Sono convinto che non vi sia nulla di meno prescrivibile dell’insegnamento: insegnare non è una tecnica (o un insieme di tecniche, anche se ha un consistente portato di teorie, concetti, principi di carattere generale): insegnare è un gesto creativo, mai uguale a sè stesso, sempre diverso perchè sempre diverse sono le condizioni in cui si verifica. Per questo l’insegnante è più simile ad un artigiano che confeziona prodotti unici che ad un tecnico industriale che esegue routine.
Perchè, allora, si vuole valutare il “prodotto” dell’insegnamento come fosse un bene di consumo in uscita da una catena di montaggio?
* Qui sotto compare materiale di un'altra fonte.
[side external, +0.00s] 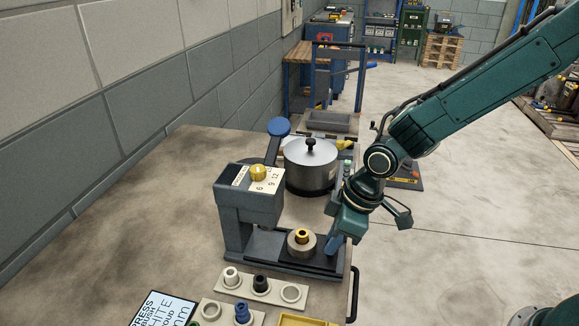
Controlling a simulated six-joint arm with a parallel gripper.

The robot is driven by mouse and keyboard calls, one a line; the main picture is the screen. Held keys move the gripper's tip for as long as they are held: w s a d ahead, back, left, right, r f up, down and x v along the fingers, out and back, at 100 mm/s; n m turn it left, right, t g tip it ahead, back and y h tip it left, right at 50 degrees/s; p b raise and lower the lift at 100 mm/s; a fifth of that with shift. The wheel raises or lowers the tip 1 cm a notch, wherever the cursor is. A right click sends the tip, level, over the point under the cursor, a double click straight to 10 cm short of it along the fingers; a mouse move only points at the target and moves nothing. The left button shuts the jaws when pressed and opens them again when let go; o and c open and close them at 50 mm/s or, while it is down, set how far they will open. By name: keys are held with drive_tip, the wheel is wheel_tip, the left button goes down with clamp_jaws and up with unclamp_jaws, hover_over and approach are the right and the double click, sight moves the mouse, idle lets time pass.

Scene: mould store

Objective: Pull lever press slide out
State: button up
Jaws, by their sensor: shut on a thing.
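The grey lever press (248,208) stands on the table, with a yellow dial knob (258,172) on its top. Its lever has a round blue knob (279,126) and slants up behind the head. The dark slide (325,261) lies low at the press base and extends right of the press head. A round metal holder (302,249) with a brass-coloured piece (302,236) sits on it, clear of the head. My gripper (335,244) reaches down to the slide's right end and is shut there. The gripped part, apparently the slide's handle, is mostly hidden by the jaws.
A metal pot-like vessel (310,165) with a black knob stands behind the press. Light trays with rings and plugs (262,288) and a yellow tray (302,320) lie in front. A printed sign (165,310) lies front left. The table's left part is clear.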

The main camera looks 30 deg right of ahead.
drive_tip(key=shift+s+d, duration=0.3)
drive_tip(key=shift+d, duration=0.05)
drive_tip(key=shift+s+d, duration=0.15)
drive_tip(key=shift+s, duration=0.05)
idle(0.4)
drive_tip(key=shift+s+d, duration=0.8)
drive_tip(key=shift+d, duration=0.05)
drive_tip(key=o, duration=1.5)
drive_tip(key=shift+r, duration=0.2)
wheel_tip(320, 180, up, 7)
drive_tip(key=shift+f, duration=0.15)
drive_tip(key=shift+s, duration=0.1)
Perchè, allora, tanta formazione degli insegnanti come fossero operai da mandare alla catena di montaggio? O, forse, è questo approccio alla formazione degli insegnanti che rivela la vera natura INDUSTRIALE e COMMERCIALE della nostra scuola. Davvero triste, se ne è accorta anche Mastarcola!
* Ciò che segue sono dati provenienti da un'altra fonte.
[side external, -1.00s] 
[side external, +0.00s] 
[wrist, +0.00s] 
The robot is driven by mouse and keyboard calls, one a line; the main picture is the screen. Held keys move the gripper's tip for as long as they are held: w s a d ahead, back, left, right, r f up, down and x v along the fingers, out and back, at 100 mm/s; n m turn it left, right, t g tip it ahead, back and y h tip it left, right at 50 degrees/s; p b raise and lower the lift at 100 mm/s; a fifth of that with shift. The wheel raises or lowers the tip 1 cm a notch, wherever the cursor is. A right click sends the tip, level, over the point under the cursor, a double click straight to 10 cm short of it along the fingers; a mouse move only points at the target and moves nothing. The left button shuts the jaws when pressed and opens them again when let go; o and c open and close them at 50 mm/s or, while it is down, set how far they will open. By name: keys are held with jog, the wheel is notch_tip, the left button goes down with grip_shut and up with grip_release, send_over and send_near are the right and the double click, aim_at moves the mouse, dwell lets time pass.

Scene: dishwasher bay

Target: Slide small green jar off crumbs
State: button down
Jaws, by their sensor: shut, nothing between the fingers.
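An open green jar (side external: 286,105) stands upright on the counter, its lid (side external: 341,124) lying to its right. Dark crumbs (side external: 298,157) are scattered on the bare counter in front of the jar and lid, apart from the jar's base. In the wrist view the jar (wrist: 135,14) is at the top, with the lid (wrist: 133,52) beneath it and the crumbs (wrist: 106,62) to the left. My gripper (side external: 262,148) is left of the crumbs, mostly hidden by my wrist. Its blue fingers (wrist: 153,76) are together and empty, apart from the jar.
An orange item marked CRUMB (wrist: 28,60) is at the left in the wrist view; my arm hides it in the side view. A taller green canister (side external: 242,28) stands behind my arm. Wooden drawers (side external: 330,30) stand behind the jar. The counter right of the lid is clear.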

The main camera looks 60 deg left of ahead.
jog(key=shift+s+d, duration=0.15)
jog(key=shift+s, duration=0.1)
Non sono, invece, per nulla d’accordo con Mastracola quando banalizza le ragioni della vox populi sulla qualità di un insegnante o di una scuola: non sono meri punti di vista soggettivi, ma solide costruzioni socialmente valutate ed apprezzate.
Non sono ancora d’accordo quando riduce il “successo” scolastico al solo impegno dello studente ed al suo grado di studiosità. Questo perchè ciò che fa la differenza (se vogliamo identificare una “pratica” scolastica capace di incidere sugli esiti dell’istruzione) non sono i libri che uno studia ma le attività di apprendimento in cui lo studente è coinvolto.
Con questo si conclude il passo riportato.